Sobre cobras e lagartos

- Filho, olha o sapato que ganhei! É de pele de cobra, de verdade!
Foram mais ou menos estas as palavras que desencadearam as bobagens que aqui trago. O meu estranhamento não foi pelo fato dela ter ganho um sapato, é verdade que nas condições atuais qualquer presente que se ganhe é motivo de festa, mas não sei se ficaria tão contente de ter ganho um sapato de pele de cobra, mesmo hoje.
A felicidade da mulher se assemelhava a de uma menina que ganha de presente a nova barbie fashion alguma coisa que acaba de ser lançada no mercado, em seu rosto havia um sorriso que ia de orelha a orelha. Levava no pé o objeto como se estivesse desfilando sobre uma passarela no mais importante evento de moda do mundo. O sapato a engrandecia.
Dizia toda fora de si que o material era pele de cobra, que entendia do assunto pois já trabalhara numa loja de sapatos, que isso custava uma nota preta. Chique pra caramba. Qual era minha função neste momento? Sorrir, o que mais podia fazer? Um sapato de cobra? Bacana.
Suspeito que o clímax do contentamento dela foi quando toquei as escamas de seu sapato, por insistência sua, é claro. Desculpem as mulheres, e principalmente, as cobras, mas não senti nada demais, não era tão maravilhoso quanto parecia, mas enfim...
Devo ser franco, assim que ouvi as palavras iniciais desta crônica (chamaremos isso assim, ok?), não houve como evitar de pensar: "que dó das cobras". Apesar da fama de ser meio traiçoeira, a acusam (injustamente?) de ser a responsável pela tentação do homem, e toda aquela lenda de como foi condenada a rastejar, blá, blá, blá... mas isso já faz tanto tempo, nem sabemos se realmente é verdade, e mamãe sempre diz que devemos perdoar os outros, não é?
No momento, se bem me lembro, estava sentado frente ao computador (pra variar), e ainda por um tempo ela lançou mais algumas exclamações sobre a cobra do sapato e visto que não fazia muito meu estilo percebeu o pseudo-entusiasmo do filho, então seguiu em seu desfile feliz da vida, procurando uma próxima vítima para dar o bote.
Contudo, esse episódio, aparentemente banal, me deixou duas coisas. A primeira, foi assunto para uma possível reconciliação com a escrita (se der sorte, ainda não esqueci como fazer). A segunda, um tanto a longo prazo no meu caso, mas pode ser que no seu funcione muito bem (o natal está chegando, pense a respeito), dar de presente um sapato de pele de cobra (legítimo, hein!) para uma mulher casada, madura e que necessite de um pouco de felicidade.
Ah, (agora me dirijo especialmente à estas mulheres) caso ganhe de presente um deste, por favor, não esqueça de me contar como foi, prometo mostrar mais interesse em seu sapato e quem sabe até toque suas escamas por livre e espontânea vontade.

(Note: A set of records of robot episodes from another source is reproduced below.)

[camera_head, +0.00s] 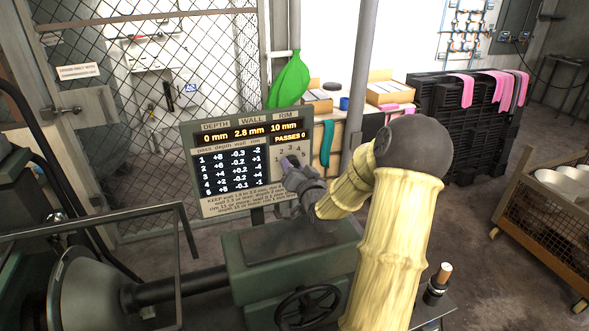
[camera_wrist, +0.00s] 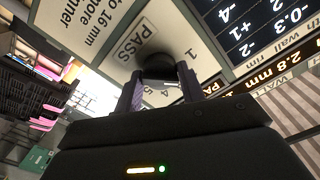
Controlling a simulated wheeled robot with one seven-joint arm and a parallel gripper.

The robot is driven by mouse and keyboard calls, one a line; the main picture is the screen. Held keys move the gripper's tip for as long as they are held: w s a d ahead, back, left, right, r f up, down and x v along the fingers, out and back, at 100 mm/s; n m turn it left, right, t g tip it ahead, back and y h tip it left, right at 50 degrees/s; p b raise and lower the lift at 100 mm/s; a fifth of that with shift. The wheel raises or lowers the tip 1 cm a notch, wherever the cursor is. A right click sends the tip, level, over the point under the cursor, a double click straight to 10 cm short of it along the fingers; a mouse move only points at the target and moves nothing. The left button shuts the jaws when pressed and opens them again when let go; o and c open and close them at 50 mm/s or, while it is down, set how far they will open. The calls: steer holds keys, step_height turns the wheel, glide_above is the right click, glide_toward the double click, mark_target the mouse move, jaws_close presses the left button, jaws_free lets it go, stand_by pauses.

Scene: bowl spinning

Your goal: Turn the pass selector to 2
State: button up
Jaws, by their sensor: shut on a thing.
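The pass selector is a dark round knob (camera_wrist: 158,66) on the control panel (camera_head: 222,160), with numbers printed around it and the word PASS beside it in the wrist view. My gripper (camera_head: 291,163) reaches the panel's lower right and hides most of the knob in the head view. In the wrist view my gripper (camera_wrist: 158,80) has its two purple-grey fingers on either side of the knob, shut on it. The panel display reads PASSES 0 (camera_head: 290,138). I cannot tell which number the knob points to.
Below the panel are a green machine body (camera_head: 265,262) and a handwheel (camera_head: 307,306). A dark metal cone (camera_head: 88,296) stands at lower left. A grey post (camera_head: 362,70) rises behind my arm. A wire-mesh bin (camera_head: 560,205) is at right, with bare floor before it.

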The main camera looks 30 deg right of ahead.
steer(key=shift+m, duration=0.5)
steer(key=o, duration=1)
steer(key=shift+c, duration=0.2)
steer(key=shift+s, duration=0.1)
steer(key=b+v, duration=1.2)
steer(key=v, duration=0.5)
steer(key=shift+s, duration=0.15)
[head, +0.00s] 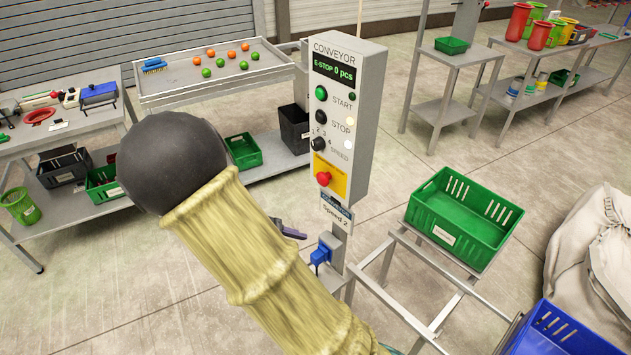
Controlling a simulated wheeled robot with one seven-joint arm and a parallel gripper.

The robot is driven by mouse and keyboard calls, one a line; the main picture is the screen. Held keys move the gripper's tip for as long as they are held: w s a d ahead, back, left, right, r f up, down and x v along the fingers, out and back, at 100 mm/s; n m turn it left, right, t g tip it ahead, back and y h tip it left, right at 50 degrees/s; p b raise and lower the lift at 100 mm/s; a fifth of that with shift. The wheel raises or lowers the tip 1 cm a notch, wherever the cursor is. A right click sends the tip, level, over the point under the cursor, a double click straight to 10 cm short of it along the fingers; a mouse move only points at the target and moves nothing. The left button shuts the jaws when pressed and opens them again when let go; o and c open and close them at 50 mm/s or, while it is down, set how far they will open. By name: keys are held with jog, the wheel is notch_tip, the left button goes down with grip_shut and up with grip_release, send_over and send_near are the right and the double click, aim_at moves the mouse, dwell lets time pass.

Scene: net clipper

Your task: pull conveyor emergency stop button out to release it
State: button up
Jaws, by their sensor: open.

sexta-feira, 22 de outubro de 2010

E o Haiti?

Há tempos venho fazendo essa pergunta, e o Haiti? Após todas aquelas catástrofes que assolaram a ilha caribenha será que a ordem foi restabelecida? A ordem jamais conquistada por seus cidadãos? Seus habitantes, como estão? Nunca mais falou-se deles, desapareceram novamente nas águas que o cercam, acabaram seus quinze minutos de fama, os holofotes, antes apontados para aquelas terras, estão expondo uma nova tragédia. Uma tragédia da qual o público ainda não se cansou e que tenha impacto igual ou maior ao que houve. Mas a magnitude da coisa, são eles que fazem. São eles, somos nós. Somos nós.
Pobres e infelizes os haitianos que continuam amargando com desgraças que não fizeram por merecer, pois desde os primórdios de seu povoamento colhem misérias. Pobres os que se iludiram com a esperança de que iriam receber ajuda, de que poderiam melhorar um pouco, somente um pouco, de vida. Foi preciso tudo - que não era nada - reduzir-se a pó para que a população haitiana fosse reconhecida como deveria ser: humana. Por cinco minutos foram, foram tão humanos que findo o tempo destinado a eles foram enterrados, enterrados vivos.
Grande a nossa hipocrisia, nos mostramos comovidos, sensibilizados pela situação retratada e, na época, só falávamos sobre o caso. Quem não demonstrava condolências aos nossos irmãos pobres e pretos era tachado como sem coração, sem alma. Campanhas organizadas às pressas viraram moda repentinamente, tendências de generosidade absoluta surgiram, mas como toda tendência tende à sair de moda, assim como entrou, passou.
Não digo que choro pelos meus companheiros todo dia, alias, nunca chorei. No entanto, sempre que lembro, uma revolta, uma indignação me invade e espanto-me com a sociedade. Me assusto com este mundo que infelizmente, pretendo entrar. Não tenho esperança de mudar nada, não tenho intenção de fazer uma revolução, até porque, estou ciente que entrando neste meio vou ter que em algum momento contribuir com o método imposto. Sei que vou ter que trair os haitianos, vou ter que me trair.
Espero, sinceramente, que um dia, façam algo além de pensar e rezar pelo Haiti. Que não seja preciso nós o colocarmos novamente no centro do mundo, pois afinal, somos caçadores de desgraças, somos informantes da tragédia, sempre buscamos más notícias, e disso, eles não precisam mais. O que há naquela terra em abundância é isto, nem deve ser novidade para os companheiros de lá, os coitados não devem nem aproveitar o tema, de tão desgastado que está, afinal, isso se transformou em banalidade, é comum ou normal.
E o Haiti? Como está esse país? Deem-me notícias irmãos! Um sinal de vida, de fumaça! Digam-me, só para me tranquilizar, que vocês estão vivos! Que não foram submersos realmente pelas águas do mar. Burlem o sistema apenas uma vez! Apareçam!
Não. Não precisa de mais nada. Deixo-lhes em paz, em sua paz miserável. Depois deste, seu país sairá de vez todas de minha cabeça, será esquecido para sempre. O Haiti só será lembrado pelos que nele vivem, mas ai é outra história, outro assunto. Assisto de longe as águas tomarem o lugar da terra que nunca deveria ter existido, da terra desgraçada que um dia teimou em emergir e por isso pagou pela sua ousadia. Lentamente, o Haiti vai acabando, vai morrendo, desaparecendo e faço de conta que não sei de nada, que nunca houve nada e uma hora me conformo com minha própria mentira. Ninguém se lembra mais de nada, não temos mais assuntos para nada e por isso, encerro-me aqui.

"Pense no Haiti
Reze pelo Haiti"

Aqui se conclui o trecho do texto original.